(Collected data)
┄┄┄┄┄┄
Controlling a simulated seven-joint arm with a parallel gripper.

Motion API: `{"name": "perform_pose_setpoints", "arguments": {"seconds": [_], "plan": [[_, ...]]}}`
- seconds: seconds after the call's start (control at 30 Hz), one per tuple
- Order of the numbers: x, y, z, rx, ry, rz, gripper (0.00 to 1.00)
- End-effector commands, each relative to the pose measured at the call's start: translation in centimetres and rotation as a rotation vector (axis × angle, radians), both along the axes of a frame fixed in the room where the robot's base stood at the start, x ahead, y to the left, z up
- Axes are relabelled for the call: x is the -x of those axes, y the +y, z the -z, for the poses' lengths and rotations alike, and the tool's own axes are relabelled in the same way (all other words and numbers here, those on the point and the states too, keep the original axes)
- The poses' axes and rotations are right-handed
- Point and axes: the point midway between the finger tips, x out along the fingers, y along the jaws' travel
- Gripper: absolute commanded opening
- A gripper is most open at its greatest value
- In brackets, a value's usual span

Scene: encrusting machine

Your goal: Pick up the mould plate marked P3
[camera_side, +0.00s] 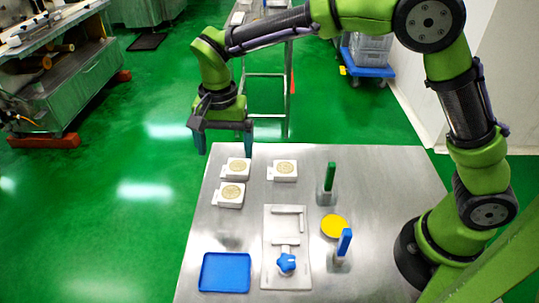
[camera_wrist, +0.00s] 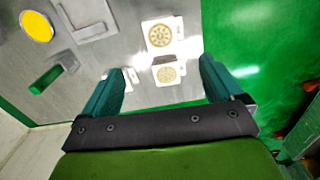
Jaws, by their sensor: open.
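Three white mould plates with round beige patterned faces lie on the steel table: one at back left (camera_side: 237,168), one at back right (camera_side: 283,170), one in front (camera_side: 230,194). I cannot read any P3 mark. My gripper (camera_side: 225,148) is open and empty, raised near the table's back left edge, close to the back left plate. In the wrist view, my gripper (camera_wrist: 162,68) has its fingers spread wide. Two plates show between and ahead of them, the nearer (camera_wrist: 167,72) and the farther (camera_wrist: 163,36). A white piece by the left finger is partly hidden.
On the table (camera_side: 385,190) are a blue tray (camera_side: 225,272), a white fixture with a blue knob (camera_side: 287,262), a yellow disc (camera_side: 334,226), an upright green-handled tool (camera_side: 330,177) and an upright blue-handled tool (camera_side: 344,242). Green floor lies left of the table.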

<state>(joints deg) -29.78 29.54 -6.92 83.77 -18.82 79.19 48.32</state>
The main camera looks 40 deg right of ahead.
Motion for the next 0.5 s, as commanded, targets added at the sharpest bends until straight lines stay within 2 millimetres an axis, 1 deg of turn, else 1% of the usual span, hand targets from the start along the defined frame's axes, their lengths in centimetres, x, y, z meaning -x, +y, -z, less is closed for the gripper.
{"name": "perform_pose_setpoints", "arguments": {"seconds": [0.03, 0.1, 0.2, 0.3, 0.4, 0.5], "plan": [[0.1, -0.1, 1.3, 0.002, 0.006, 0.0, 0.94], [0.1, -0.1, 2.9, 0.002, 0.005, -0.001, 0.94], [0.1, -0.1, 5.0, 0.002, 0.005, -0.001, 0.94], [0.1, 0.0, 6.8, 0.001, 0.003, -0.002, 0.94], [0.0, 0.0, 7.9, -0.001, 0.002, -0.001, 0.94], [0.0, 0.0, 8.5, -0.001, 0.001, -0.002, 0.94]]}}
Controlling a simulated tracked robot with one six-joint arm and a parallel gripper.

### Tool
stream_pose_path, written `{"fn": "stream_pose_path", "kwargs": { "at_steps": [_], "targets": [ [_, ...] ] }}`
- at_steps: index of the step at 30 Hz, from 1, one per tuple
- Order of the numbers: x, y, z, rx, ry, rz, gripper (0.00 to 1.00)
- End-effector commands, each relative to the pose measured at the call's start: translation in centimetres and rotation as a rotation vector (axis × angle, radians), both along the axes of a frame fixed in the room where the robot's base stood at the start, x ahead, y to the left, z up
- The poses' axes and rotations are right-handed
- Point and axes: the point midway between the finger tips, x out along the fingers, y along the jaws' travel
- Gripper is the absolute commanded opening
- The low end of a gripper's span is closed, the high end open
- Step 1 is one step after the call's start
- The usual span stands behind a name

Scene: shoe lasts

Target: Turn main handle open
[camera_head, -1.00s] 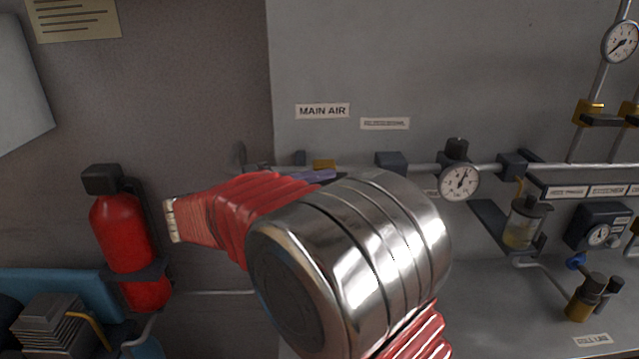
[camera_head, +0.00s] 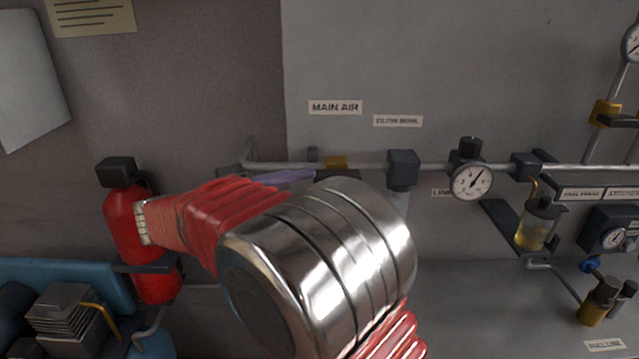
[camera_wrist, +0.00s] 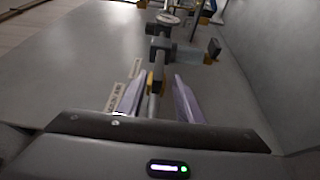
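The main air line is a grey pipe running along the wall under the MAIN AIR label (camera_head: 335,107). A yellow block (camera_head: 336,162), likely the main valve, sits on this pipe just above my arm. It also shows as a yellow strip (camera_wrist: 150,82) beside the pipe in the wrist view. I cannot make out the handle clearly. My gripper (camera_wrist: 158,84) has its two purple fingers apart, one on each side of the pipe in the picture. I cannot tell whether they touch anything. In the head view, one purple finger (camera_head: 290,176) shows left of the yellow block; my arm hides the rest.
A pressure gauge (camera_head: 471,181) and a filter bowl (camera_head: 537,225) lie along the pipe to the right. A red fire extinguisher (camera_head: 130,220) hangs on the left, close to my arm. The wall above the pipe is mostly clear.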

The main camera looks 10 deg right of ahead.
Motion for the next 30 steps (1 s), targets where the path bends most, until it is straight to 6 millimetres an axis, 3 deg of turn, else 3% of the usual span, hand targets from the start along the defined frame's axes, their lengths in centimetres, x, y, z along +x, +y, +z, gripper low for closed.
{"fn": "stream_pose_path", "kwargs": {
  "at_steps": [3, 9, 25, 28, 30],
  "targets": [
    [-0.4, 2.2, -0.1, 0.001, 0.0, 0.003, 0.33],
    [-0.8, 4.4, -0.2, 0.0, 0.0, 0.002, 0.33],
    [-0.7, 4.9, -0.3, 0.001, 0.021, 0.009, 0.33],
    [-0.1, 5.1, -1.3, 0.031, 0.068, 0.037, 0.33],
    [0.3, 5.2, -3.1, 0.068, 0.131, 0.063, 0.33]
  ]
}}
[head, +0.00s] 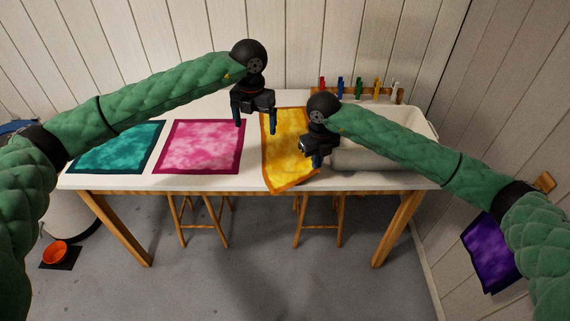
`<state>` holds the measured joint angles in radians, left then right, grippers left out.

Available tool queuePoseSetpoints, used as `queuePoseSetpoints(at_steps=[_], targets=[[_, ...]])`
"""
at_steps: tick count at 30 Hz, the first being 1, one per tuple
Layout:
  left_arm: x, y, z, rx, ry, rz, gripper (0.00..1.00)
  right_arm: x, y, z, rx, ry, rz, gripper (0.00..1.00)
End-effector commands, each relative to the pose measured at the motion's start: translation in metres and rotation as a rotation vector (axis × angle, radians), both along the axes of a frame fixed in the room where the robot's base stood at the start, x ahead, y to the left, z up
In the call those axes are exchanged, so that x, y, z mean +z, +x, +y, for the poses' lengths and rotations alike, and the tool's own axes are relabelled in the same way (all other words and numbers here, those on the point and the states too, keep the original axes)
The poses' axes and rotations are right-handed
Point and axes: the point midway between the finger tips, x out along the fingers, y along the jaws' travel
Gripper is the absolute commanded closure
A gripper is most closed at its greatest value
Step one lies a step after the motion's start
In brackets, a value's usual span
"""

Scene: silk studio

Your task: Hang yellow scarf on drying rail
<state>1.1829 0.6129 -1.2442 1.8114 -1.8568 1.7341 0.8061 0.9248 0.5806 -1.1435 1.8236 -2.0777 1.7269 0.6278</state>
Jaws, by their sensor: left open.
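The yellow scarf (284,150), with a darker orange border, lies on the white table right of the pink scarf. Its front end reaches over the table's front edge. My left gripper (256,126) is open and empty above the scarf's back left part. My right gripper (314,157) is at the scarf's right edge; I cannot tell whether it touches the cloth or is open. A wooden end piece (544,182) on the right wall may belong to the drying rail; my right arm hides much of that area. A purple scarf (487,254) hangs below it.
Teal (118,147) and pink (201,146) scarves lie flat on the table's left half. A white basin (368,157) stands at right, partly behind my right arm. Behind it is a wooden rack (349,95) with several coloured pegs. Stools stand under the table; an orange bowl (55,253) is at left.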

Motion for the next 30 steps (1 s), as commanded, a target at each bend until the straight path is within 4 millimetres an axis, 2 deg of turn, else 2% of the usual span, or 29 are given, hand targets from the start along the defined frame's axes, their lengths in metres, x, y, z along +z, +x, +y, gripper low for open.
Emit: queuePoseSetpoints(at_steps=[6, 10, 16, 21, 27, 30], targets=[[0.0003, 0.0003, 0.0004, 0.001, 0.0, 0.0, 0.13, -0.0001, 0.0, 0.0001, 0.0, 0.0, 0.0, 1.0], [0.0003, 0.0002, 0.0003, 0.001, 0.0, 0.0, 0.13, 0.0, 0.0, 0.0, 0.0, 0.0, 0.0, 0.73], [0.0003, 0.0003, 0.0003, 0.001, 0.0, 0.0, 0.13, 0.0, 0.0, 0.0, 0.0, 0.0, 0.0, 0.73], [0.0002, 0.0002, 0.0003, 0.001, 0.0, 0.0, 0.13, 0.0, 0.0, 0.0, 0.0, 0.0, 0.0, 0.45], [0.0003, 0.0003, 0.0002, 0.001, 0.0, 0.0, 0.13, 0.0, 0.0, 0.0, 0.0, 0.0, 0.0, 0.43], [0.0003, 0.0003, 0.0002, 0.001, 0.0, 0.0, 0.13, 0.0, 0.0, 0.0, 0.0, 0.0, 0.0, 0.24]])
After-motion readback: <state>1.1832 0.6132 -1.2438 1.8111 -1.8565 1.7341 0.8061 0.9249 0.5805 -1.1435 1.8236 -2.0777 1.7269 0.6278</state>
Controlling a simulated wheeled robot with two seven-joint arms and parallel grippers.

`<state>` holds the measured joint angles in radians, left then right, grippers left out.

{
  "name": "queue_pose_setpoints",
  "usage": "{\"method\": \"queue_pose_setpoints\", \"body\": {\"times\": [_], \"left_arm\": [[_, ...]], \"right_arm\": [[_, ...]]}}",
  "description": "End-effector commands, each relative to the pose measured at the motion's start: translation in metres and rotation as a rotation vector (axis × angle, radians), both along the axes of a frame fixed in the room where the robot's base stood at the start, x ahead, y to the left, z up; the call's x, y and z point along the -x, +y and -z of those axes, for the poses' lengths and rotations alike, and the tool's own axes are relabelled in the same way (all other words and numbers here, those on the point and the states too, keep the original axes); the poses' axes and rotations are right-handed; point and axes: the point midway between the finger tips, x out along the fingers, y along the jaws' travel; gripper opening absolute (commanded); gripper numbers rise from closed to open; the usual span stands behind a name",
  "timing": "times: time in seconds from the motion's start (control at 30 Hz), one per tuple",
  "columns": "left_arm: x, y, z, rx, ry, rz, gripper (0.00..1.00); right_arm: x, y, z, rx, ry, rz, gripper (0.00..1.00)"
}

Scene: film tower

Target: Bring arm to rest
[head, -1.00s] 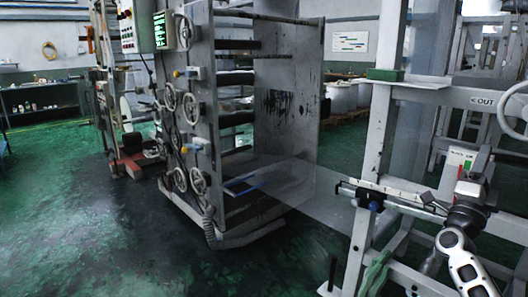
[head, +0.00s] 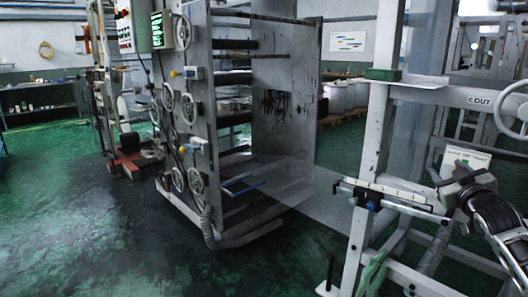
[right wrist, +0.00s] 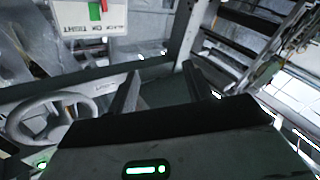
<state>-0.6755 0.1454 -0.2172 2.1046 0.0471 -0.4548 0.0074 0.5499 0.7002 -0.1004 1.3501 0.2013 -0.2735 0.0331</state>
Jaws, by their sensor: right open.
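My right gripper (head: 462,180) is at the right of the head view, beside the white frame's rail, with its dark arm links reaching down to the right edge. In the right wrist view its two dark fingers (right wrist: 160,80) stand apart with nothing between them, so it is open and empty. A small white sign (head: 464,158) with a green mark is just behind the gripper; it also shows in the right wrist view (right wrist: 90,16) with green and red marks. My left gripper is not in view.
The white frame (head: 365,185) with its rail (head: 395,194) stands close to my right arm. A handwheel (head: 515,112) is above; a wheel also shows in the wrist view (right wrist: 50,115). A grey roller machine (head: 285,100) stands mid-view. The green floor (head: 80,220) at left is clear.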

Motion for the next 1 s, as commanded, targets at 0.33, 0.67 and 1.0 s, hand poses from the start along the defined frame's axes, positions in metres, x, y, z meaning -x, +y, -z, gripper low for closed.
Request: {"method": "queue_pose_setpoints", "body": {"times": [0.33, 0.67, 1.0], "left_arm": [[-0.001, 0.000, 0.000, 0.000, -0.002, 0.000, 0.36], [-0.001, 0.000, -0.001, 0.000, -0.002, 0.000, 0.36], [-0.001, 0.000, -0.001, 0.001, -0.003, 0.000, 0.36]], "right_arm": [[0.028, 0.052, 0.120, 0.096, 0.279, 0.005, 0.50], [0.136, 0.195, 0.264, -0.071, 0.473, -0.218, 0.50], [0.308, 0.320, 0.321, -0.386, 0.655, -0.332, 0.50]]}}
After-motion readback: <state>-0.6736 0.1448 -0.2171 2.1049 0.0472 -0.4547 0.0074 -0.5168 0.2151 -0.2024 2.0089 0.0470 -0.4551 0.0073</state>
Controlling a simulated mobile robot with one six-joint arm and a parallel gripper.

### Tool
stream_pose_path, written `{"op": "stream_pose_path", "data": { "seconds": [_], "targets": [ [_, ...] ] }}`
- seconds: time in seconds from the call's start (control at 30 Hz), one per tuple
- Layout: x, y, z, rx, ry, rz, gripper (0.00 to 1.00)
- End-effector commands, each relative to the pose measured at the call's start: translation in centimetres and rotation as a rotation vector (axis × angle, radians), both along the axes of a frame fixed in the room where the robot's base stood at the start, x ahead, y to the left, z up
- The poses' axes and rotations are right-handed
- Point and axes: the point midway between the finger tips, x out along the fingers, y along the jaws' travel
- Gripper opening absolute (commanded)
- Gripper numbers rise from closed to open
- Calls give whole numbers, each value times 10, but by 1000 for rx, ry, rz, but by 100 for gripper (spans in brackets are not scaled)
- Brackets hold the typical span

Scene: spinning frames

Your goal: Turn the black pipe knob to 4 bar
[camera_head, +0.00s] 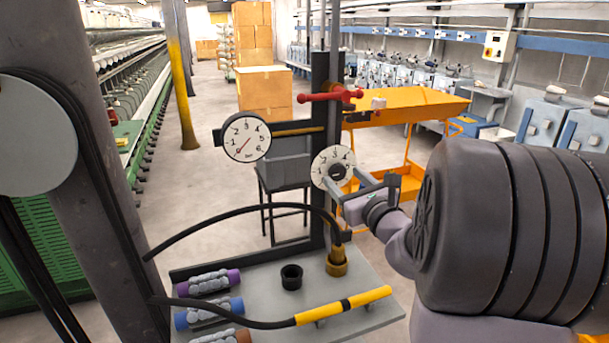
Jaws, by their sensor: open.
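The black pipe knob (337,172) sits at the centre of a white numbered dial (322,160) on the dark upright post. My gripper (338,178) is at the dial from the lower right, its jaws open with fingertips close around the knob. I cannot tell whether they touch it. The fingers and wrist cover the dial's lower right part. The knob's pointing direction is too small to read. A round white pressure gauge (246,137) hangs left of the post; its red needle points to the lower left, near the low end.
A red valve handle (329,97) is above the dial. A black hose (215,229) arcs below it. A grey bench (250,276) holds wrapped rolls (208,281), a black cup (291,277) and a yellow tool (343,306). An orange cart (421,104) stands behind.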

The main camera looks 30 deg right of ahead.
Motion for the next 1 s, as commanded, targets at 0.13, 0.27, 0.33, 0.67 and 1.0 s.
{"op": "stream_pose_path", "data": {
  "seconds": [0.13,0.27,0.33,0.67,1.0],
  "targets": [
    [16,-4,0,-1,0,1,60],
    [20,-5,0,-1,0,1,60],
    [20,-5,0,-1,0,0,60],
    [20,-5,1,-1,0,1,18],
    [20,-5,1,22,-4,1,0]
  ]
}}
┄┄┄┄┄┄
GOAL:
Reproduce the lines exactly, taking as the first line the one with "Scene: silk studio" and as the last line the one with "<state>1.1829 0.6129 -1.2442", and include nothing else.

RESPONSE FOR THIS EXERCISE:
Scene: silk studio

Your task: Hang yellow scarf on drying rail
<state>1.1829 0.6129 -1.2442 1.8114 -1.8568 1.7341 0.8061 0.9248 0.5806 -1.1435 1.8236 -2.0777 1.7269 0.6278</state>

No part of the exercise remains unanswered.